Dataset section:
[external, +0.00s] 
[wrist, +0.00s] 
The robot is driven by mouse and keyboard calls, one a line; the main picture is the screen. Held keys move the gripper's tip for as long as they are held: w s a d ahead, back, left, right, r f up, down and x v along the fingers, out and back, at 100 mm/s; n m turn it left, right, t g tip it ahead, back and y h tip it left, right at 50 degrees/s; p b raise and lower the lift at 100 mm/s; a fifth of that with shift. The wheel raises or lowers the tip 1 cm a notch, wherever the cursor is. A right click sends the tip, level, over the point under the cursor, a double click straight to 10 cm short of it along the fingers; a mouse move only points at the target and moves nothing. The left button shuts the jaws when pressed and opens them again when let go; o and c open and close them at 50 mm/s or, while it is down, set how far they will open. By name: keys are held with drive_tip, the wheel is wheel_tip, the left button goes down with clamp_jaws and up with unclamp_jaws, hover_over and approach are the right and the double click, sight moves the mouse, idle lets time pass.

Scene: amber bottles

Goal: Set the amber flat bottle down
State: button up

Directions: Nothing in the listing may be changed; retype it all exactly.

Reply:
[external, +0.00s] 
[wrist, +0.00s] 
The robot is driven by mouse and keyboard calls, one a line; the main picture is the screen. Held keys move the gripper's tip for as long as they are held: w s a d ahead, back, left, right, r f up, down and x v along the fingers, out and back, at 100 mm/s; n m turn it left, right, t g tip it ahead, back and y h tip it left, right at 50 degrees/s; p b raise and lower the lift at 100 mm/s; a fifth of that with shift. The wheel raises or lowers the tip 1 cm a notch, wherever the cursor is. A right click sends the tip, level, over the point under the cursor, a double click straight to 10 cm short of it along the fingers; a mouse move only points at the target and moves nothing. The left button shuts the jaws when pressed and opens them again when let go; o and c open and close them at 50 mm/s or, while it is down, set how far they will open. By name: keys are held with drive_tip, the wheel is wheel_tip, the left button goes down with clamp_jaws and up with unclamp_jaws, hover_over and approach are the right and the double click, sight moves the mouse, idle lets time pass.

Scene: amber bottles

Goal: Set the amber flat bottle down
State: button up

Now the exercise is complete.